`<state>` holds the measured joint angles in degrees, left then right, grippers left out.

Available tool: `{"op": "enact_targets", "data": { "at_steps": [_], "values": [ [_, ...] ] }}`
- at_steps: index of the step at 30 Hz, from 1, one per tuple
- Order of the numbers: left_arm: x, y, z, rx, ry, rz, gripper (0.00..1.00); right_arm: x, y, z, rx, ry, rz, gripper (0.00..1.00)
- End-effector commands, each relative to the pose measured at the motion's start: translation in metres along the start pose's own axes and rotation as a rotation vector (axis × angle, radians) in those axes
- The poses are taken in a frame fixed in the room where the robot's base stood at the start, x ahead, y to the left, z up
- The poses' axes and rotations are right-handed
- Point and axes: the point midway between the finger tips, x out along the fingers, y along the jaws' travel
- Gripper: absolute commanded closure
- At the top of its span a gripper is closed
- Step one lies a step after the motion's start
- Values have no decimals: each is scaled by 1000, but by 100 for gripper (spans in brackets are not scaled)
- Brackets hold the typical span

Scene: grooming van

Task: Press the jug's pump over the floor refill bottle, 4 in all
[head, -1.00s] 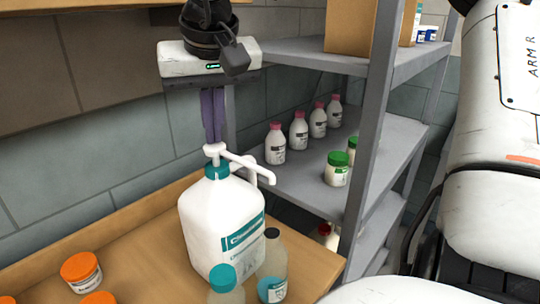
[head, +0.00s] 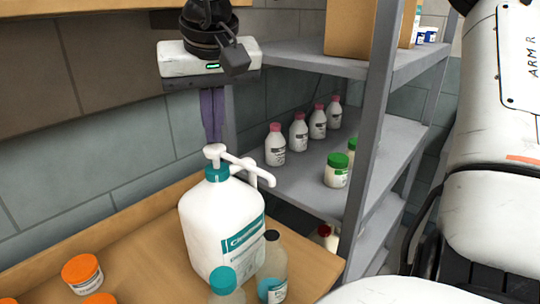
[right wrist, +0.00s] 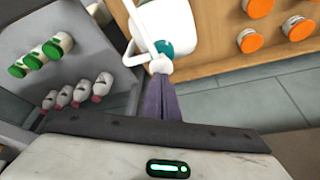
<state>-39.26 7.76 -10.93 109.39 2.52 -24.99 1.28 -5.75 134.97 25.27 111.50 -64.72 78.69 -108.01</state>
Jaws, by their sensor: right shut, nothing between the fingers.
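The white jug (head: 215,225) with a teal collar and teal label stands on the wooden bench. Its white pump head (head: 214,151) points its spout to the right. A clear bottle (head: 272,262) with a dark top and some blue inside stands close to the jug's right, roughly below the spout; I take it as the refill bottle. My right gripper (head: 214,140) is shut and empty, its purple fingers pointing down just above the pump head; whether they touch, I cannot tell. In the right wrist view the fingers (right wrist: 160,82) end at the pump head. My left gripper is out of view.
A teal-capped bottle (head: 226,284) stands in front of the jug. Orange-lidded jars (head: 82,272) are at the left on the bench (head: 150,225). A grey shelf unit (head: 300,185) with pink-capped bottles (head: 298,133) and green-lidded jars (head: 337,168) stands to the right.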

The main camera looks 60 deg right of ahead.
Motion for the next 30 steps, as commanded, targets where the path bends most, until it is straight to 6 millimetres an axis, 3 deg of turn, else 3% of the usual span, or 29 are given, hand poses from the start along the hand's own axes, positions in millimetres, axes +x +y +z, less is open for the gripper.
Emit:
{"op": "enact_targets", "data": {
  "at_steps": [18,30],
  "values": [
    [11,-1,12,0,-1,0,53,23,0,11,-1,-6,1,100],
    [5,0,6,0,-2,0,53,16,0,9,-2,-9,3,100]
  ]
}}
# # # # # # #
▶ **TASK TO COMPLETE**: Give the count of lines in the listing that hold the word "each", with no other text.

▶ **TASK RESPONSE**: 2